Para os movimentos de luta pela terra, as demandas são urgentes. As famílias acampadas reivindicam territórios, trabalho e políticas públicas voltadas à agricultura familiar: “É importante mostrar à sociedade que não somos o que dizem. Estamos ali de forma ordeira e organizada, sem querer atrito com ninguém. Nosso objetivo é reivindicar nossos direitos, especialmente a negociação”, afirma Neimar Sanches, liderança da AFBLA.

Nova metodologia e princípios da frente

As lideranças da Resistência Agrária apontam que a ausência de ações mais concretas do Incra agrava a situação de vulnerabilidade dos acampados. Muitos sobrevivem de doações esporádicas de alimentos, enfrentando condições precárias de moradia e falta de acesso à água nas margens das rodovias. As cestas básicas prometidas pelo governo federal ainda não chegaram à totalidade dos acampamentos, situação que, segundo as lideranças, decorre de entraves burocráticos herdados de governos anteriores. Mesmo após contato com o MDA (Ministério de desenvolvimento agrário e agricultura familiar) esta reportagem não obteve, até o momento, respostas conclusivas sobre o cronograma de distribuição das cestas.

Além da precariedade cotidiana, há também um clima de medo constante, marcado por tentativas de despejo e ações intimidatórias.

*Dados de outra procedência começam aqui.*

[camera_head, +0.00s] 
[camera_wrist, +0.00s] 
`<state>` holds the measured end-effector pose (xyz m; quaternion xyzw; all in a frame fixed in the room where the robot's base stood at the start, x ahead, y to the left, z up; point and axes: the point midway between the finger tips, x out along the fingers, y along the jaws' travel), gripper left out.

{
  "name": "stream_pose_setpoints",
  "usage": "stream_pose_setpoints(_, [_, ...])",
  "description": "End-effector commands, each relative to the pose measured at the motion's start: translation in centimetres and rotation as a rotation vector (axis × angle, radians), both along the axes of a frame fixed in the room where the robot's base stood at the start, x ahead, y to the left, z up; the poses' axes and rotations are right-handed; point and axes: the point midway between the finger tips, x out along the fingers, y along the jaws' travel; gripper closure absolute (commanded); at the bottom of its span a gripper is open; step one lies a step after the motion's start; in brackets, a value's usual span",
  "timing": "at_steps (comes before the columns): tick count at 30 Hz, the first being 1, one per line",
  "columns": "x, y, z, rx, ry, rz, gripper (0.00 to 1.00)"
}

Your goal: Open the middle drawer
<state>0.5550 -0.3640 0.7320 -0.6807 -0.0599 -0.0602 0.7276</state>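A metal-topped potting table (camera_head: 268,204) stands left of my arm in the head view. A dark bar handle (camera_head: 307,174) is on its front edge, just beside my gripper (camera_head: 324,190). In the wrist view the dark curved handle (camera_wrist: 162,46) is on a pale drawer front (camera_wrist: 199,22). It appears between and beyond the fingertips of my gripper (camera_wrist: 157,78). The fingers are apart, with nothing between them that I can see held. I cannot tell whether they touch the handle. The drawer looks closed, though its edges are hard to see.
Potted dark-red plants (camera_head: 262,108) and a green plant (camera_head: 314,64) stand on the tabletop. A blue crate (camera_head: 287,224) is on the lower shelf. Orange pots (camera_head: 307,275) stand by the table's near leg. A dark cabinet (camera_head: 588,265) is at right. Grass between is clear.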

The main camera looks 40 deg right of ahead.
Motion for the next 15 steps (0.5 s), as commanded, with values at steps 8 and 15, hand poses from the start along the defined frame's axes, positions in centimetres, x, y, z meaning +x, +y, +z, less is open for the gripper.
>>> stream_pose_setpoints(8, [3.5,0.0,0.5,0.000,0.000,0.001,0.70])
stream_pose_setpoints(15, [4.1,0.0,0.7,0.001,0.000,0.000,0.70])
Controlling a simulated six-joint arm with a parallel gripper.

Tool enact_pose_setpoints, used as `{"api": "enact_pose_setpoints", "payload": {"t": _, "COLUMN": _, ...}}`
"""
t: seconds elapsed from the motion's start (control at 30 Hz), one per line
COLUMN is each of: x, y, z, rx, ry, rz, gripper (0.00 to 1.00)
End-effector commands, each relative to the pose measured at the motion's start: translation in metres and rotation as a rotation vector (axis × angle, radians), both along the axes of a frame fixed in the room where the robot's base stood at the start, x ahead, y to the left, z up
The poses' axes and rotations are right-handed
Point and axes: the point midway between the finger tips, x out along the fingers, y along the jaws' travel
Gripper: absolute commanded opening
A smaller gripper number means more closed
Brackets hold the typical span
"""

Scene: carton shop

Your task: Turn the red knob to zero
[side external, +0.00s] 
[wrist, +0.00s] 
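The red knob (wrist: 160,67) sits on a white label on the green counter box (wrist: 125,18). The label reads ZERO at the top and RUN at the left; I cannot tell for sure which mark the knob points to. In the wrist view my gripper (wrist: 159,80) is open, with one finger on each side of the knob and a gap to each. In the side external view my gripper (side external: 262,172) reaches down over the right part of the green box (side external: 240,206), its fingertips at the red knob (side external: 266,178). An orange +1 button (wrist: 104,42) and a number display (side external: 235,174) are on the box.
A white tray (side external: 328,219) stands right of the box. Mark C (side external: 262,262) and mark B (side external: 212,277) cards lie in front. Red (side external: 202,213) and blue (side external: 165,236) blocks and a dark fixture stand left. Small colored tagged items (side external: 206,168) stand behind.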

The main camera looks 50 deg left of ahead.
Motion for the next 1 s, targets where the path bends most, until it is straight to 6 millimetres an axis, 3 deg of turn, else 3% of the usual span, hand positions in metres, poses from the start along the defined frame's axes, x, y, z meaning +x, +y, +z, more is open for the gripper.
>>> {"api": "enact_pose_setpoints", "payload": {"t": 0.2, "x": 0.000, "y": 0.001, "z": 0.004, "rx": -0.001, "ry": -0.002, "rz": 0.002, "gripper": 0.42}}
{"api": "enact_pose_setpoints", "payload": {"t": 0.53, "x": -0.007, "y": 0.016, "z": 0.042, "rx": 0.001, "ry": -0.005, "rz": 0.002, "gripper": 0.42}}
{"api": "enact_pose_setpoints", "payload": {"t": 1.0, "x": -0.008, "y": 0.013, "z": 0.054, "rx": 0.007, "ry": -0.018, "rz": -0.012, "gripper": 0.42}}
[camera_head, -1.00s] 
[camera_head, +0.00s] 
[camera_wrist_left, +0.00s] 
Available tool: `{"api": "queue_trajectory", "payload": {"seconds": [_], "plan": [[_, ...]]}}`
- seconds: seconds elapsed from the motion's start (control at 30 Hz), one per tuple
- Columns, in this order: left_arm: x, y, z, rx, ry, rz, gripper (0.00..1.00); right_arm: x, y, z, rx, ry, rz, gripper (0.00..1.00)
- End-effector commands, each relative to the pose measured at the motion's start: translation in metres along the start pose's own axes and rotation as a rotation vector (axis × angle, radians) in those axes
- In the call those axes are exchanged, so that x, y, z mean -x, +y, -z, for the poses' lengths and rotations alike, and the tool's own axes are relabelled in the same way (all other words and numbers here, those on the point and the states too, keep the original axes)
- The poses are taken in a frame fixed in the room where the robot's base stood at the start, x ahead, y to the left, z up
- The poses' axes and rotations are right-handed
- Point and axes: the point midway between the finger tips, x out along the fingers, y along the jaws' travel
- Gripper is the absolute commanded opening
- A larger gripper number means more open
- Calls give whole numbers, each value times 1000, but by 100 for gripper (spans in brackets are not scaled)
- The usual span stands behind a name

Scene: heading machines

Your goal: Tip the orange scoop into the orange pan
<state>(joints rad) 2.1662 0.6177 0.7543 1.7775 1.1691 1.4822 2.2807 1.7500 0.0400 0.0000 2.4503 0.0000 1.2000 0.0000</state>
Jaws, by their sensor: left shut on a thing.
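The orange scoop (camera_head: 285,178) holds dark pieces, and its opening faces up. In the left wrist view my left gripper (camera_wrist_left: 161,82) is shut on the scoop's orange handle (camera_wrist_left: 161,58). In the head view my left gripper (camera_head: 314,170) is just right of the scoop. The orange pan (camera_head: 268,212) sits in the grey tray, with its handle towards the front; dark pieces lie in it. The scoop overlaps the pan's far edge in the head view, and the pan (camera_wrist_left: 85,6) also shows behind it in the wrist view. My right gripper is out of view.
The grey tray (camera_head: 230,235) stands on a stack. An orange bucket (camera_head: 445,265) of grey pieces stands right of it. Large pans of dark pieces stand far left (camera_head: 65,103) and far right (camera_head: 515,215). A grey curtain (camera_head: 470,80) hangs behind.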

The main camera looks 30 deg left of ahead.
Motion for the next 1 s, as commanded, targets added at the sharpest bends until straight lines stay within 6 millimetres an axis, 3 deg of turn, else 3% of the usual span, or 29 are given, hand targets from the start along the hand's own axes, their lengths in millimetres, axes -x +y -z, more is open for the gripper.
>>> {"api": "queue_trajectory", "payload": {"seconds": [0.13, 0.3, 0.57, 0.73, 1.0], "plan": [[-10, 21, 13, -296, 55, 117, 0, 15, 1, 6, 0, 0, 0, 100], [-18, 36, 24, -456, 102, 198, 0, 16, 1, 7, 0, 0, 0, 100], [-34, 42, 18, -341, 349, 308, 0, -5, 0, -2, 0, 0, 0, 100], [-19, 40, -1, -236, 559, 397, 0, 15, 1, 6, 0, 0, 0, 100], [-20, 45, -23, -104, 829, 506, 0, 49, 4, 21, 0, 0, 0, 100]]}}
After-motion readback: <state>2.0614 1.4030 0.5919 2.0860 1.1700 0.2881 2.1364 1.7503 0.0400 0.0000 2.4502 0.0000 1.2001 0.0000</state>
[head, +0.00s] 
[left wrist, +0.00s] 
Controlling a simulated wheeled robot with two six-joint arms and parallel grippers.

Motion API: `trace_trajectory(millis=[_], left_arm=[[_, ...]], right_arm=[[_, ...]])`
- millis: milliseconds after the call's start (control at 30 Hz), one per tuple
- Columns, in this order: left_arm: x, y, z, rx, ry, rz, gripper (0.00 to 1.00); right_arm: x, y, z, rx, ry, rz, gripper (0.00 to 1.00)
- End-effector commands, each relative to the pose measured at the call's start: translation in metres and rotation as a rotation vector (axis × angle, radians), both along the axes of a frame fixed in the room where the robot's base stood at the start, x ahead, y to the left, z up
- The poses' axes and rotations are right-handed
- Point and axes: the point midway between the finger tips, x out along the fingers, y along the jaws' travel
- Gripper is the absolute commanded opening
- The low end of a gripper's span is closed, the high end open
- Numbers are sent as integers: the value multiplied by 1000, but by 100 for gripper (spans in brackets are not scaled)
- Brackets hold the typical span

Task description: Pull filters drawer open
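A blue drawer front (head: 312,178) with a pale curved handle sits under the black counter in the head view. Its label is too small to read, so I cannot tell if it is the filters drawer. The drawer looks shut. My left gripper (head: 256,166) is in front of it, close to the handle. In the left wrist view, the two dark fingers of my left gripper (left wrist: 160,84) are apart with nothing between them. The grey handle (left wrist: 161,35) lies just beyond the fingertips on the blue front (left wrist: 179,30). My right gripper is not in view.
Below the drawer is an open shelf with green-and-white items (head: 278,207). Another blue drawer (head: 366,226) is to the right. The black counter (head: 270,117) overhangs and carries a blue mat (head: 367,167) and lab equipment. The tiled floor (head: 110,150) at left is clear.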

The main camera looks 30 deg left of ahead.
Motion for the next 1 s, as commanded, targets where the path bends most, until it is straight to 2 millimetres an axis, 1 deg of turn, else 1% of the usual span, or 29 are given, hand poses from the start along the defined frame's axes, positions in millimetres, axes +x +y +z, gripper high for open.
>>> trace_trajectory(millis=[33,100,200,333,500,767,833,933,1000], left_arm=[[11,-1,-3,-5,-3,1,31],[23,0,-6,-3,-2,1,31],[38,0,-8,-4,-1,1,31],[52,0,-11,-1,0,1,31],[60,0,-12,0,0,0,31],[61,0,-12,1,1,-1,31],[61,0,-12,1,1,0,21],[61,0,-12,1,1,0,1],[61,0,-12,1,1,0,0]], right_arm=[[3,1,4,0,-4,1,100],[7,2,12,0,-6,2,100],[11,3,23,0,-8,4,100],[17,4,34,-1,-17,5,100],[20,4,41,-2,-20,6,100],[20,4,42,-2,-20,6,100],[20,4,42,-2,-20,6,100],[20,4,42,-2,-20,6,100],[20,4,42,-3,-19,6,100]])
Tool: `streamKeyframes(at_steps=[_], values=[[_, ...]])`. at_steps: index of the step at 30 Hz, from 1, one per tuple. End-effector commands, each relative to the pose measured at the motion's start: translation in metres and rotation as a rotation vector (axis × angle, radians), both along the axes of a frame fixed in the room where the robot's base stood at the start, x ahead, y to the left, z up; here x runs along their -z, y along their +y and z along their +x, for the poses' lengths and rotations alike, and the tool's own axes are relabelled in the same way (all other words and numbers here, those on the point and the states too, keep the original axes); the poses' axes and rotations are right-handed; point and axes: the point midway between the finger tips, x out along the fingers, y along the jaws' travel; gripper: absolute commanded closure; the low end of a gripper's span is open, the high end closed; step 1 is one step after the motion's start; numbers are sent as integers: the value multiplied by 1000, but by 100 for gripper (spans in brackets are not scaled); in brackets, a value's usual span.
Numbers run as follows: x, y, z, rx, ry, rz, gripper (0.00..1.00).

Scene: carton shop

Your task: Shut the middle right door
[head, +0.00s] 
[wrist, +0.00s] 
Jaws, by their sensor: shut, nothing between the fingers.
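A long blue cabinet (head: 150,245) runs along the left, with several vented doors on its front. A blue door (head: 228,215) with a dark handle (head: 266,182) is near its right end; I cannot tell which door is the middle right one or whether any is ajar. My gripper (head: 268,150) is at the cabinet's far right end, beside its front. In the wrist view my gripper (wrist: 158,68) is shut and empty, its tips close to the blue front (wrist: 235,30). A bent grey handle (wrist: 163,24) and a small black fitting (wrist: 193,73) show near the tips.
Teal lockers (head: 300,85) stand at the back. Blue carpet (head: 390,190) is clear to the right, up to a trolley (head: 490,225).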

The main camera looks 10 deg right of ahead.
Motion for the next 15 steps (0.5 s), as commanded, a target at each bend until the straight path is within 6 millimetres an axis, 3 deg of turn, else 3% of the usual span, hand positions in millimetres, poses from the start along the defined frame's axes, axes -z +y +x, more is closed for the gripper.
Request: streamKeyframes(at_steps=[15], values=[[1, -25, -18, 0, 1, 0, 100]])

Nos últimos anos, a AGESUL (Agência Estadual de Gestão de Empreendimentos), órgão vinculado à Secretaria de Estado de Infraestrutura e Logística, tem movido ações na tentativa de remover famílias instaladas em áreas públicas às margens de rodovias estaduais, conhecidas como faixas de domínio público.

Nessas situações, agentes supostamente públicos promovem operações sem mandado judicial, o que, segundo os movimentos, visa amedrontar as famílias, desmontar os acampamentos e desmobilizar suas manifestações.

A Resistência Agrária nasce, portanto, com a proposta de uma metodologia horizontal, fundada em decisões amplas, participação coletiva e ausência de autoritarismo. As lideranças enfatizam que a luta pela terra deve ocorrer sem ruptura com a sociedade civil: “Somos contra trancar rodovias, pois isso prejudica o fornecimento de alimentos e outros serviços essenciais. Visamos a política da boa vizinhança e queremos ser respeitados, mostrando que temos uma ideologia e um modo de trabalho bem definidos. Não desejamos atrapalhar ninguém; apenas queremos que nossa luta ocorra sem interferir na vida da sociedade”, explica Neimar Sanches, da AFBLA.

Essa reconfiguração representa uma inflexão no cenário político das lutas agrárias em Mato Grosso do Sul, ao propor um modelo de articulação descentralizado, plural e cooperativo, que busca ampliar a pressão por vistorias de terras, criação de novos assentamentos e políticas de fortalecimento da agricultura familiar.

Contexto

Desde 2012 o Incra não criava novos assentamentos em Mato Grosso do Sul. O Estado permanece entre os de maior concentração fundiária do país, com índice de Gini de 0,867, segundo dados do Incra e do IBGE.

Com a proximidade das eleições de 2026, as lideranças da Resistência Agrária manifestam receio de um novo congelamento político das pautas agrárias, com o tema voltando a ser relegado ao segundo plano da agenda federal. “Acreditamos no direito de reivindicar ocupando prédios públicos. Nosso objetivo é cobrar das instituições medidas concretas em prol da luta pela terra, sem impedir o direito de ir e vir da população ou afetar a produção rural e urbana.”, reforça Nei Sanches.

Até lá, a Resistência Agrária promete intensificar suas mobilizações, mantendo o diálogo com o governo federal e cobrando o cumprimento das promessas de retomada da reforma agrária em Mato Grosso do Sul.